Robot episode records
+-------+
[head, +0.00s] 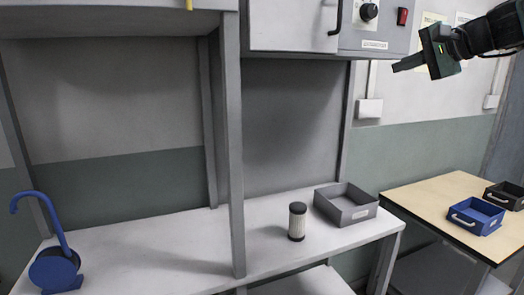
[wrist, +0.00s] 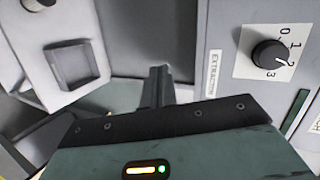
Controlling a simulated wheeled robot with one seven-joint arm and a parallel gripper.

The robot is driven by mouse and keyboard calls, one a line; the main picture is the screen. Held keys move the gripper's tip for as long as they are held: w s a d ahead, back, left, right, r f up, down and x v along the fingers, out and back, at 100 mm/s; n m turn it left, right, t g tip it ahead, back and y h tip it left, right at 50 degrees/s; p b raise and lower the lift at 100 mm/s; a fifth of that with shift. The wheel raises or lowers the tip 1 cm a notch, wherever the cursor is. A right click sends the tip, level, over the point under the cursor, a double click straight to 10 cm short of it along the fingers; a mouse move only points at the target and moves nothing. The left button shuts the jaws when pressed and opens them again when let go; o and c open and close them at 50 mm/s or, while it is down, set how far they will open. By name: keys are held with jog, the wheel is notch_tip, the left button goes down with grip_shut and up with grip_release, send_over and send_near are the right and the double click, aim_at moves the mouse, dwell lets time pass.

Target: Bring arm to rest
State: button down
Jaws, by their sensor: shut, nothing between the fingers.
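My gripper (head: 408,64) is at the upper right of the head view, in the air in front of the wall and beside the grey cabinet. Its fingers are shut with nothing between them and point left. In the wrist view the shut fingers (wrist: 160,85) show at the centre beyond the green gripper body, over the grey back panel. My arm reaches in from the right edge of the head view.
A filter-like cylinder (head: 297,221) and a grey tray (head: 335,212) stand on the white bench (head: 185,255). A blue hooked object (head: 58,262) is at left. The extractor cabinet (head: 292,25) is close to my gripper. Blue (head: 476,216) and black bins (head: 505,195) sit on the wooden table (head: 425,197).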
+-------+
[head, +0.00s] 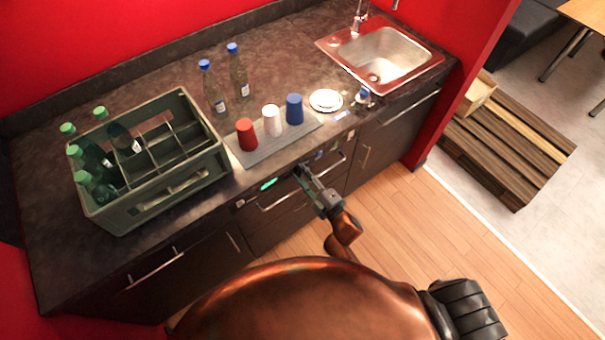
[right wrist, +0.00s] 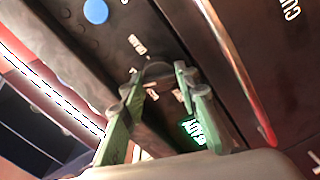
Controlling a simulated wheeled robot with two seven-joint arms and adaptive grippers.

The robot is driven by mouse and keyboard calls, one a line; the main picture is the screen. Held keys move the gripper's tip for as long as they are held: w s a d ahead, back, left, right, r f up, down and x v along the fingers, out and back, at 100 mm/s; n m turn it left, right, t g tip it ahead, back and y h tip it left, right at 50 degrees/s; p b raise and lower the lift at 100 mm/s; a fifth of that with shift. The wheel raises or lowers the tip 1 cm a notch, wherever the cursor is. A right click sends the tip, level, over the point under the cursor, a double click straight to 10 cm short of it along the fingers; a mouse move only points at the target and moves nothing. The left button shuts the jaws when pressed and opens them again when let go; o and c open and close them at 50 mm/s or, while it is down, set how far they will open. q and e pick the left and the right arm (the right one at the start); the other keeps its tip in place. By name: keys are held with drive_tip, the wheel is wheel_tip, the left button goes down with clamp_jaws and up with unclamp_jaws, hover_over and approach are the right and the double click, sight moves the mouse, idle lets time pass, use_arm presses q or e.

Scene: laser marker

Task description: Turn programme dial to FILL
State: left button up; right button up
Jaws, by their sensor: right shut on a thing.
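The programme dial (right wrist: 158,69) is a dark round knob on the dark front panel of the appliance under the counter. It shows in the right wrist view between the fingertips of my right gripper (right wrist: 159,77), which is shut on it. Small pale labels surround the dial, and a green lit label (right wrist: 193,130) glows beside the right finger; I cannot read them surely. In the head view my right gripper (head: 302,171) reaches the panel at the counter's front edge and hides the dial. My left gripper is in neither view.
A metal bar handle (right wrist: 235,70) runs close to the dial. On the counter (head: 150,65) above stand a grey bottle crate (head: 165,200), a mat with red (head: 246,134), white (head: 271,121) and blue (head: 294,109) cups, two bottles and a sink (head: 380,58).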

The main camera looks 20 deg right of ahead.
+-------+
### Task statement:
Locate the word "wheeled" in the records above, and return each line that has it.

### Right answer:
Controlling a simulated wheeled robot with one seven-joint arm and a parallel gripper.
Controlling a simulated wheeled robot with two seven-joint arms and adaptive grippers.

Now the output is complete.